-- Problem statement --
Only the lines from the one containing "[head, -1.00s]" through the one containing "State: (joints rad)" belong in the answer; copy them exactly and leave out pictures.

##############################

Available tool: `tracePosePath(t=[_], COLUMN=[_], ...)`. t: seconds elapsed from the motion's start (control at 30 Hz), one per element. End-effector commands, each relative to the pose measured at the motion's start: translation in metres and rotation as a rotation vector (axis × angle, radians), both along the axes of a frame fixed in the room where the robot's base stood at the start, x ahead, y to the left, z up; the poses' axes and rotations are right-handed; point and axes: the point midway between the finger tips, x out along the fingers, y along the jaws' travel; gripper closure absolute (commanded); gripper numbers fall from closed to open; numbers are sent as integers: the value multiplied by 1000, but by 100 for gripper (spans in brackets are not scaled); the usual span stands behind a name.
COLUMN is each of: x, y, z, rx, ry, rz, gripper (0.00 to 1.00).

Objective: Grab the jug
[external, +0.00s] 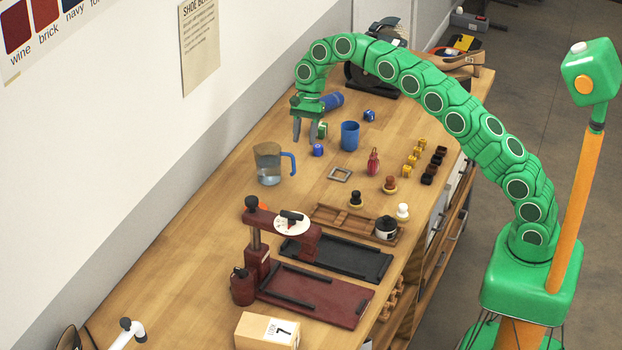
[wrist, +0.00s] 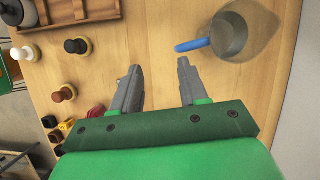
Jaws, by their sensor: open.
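In the wrist view my gripper's two grey fingers (wrist: 158,70) are spread apart, with the blue handle ahead of the right finger. They appear apart from the jug.
A red press (external: 258,255) and trays stand in front. Several brushes and small blocks lie to the right. The wall borders the left.

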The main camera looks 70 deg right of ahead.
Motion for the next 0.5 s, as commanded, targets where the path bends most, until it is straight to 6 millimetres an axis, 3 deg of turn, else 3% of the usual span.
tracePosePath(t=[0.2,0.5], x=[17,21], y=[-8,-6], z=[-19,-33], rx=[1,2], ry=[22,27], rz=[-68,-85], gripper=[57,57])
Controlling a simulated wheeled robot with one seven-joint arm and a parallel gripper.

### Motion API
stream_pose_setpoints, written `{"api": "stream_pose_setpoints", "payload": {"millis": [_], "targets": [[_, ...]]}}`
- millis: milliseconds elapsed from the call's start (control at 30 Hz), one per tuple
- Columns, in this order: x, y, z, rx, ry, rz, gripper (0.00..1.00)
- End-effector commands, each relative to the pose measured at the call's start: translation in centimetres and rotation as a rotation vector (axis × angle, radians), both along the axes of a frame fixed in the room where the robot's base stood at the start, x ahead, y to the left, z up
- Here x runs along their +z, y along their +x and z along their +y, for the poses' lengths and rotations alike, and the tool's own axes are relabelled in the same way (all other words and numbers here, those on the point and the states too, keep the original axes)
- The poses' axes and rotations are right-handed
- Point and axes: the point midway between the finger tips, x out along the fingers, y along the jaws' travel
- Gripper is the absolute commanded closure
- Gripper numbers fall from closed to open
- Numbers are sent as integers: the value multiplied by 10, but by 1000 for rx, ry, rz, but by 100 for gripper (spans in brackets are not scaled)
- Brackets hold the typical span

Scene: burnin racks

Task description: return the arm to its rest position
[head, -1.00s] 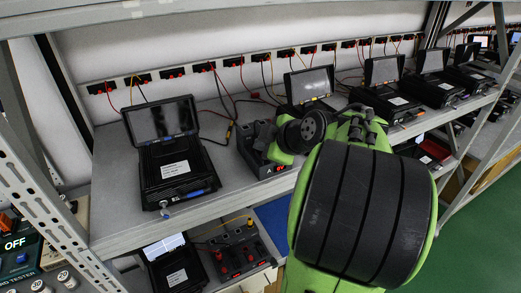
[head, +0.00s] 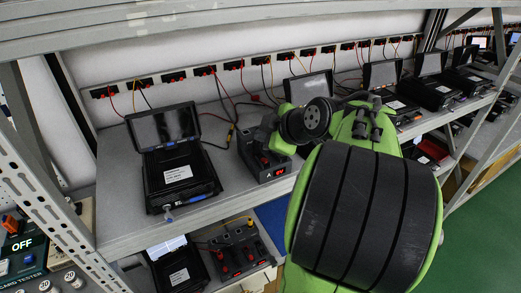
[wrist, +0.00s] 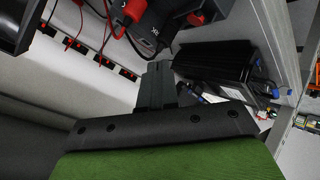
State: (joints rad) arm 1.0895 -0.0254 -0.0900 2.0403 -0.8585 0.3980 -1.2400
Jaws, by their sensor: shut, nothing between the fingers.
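My green and black arm (head: 365,215) reaches up from the lower right in the head view, in front of the shelf. Its far links (head: 305,122) hang over the shelf beside a small dark power unit (head: 262,160). My gripper is hidden in the head view. In the wrist view my gripper (wrist: 158,75) shows dark fingers closed together, with nothing seen between them. A black device (wrist: 225,65) and a dark unit with red plugs (wrist: 150,22) appear beyond the fingers.
An open black case (head: 175,175) stands at the left of the shelf (head: 130,225). More open cases (head: 435,90) line the shelf to the right. A slotted metal upright (head: 45,215) is at left. Green floor (head: 480,240) is clear at lower right.

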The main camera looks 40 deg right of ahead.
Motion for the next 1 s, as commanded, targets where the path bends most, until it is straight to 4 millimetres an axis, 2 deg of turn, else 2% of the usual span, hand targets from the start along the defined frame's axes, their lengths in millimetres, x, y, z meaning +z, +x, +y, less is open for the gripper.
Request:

##############################

-- Full answer --
[head, -1.00s] 
[head, +0.00s] 
[wrist, +0.00s] 
State: (joints rad) arm 1.0895 -0.0254 -0.0900 2.0403 -0.8585 0.3980 -1.2400

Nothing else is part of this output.